— Stated exercise —
Copy all the material below, exactly as it stands.

— Data —
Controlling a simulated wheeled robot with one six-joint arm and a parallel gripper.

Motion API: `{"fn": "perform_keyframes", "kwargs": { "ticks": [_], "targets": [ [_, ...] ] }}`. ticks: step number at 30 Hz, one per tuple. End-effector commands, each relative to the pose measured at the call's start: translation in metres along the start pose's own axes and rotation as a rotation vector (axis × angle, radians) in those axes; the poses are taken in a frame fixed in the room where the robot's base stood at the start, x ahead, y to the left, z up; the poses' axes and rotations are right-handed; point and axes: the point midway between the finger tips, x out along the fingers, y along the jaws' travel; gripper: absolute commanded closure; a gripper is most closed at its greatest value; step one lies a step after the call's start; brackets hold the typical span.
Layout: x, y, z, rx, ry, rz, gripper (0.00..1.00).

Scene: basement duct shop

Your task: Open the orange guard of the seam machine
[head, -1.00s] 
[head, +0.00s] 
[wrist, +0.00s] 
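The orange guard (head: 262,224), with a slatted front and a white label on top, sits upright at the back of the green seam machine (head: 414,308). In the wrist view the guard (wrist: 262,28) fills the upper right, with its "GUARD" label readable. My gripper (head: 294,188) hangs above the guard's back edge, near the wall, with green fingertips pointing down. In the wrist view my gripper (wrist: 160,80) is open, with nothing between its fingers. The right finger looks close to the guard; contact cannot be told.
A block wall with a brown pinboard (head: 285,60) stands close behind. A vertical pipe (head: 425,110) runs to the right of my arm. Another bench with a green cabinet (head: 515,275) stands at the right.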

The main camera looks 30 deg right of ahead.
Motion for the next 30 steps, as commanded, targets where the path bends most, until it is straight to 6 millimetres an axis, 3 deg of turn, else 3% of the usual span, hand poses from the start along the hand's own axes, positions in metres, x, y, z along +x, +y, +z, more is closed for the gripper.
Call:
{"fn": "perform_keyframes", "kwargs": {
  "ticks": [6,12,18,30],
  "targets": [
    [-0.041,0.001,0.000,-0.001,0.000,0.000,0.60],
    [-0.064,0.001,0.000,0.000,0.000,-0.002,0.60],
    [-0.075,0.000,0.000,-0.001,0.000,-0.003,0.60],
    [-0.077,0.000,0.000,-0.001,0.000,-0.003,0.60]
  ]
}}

— Task answer —
Controlling a simulated wheeled robot with one six-joint arm and a parallel gripper.

Motion API: `{"fn": "perform_keyframes", "kwargs": { "ticks": [_], "targets": [ [_, ...] ] }}`. ticks: step number at 30 Hz, one per tuple. End-effector commands, each relative to the pose measured at the call's start: translation in metres along the start pose's own axes and rotation as a rotation vector (axis × angle, radians) in those axes; the poses are taken in a frame fixed in the room where the robot's base stood at the start, x ahead, y to the left, z up; the poses' axes and rotations are right-handed; point and axes: the point midway between the finger tips, x out along the fingers, y along the jaws' travel; gripper: absolute commanded closure; a gripper is most closed at its greatest value; step one lies a step after the call's start; brackets hold the typical span.
Layout: x, y, z, rx, ry, rz, gripper (0.00..1.00).

Scene: basement duct shop

Your task: Open the orange guard of the seam machine
[head, -1.00s] 
[head, +0.00s] 
[wrist, +0.00s] 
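The orange guard (head: 262,224), with a slatted front and a white label on top, sits upright at the back of the green seam machine (head: 414,308). In the wrist view the guard (wrist: 262,28) fills the upper right, with its "GUARD" label readable. My gripper (head: 294,188) hangs above the guard's back edge, near the wall, with green fingertips pointing down. In the wrist view my gripper (wrist: 160,80) is open, with nothing between its fingers. The right finger looks close to the guard; contact cannot be told.
A block wall with a brown pinboard (head: 285,60) stands close behind. A vertical pipe (head: 425,110) runs to the right of my arm. Another bench with a green cabinet (head: 515,275) stands at the right.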

The main camera looks 30 deg right of ahead.
Motion for the next 30 steps, as commanded, targets where the path bends most, until it is straight to 6 millimetres an axis, 3 deg of turn, else 3% of the usual span, hand poses from the start along the hand's own axes, positions in metres, x, y, z along +x, +y, +z, more is closed for the gripper.
Call:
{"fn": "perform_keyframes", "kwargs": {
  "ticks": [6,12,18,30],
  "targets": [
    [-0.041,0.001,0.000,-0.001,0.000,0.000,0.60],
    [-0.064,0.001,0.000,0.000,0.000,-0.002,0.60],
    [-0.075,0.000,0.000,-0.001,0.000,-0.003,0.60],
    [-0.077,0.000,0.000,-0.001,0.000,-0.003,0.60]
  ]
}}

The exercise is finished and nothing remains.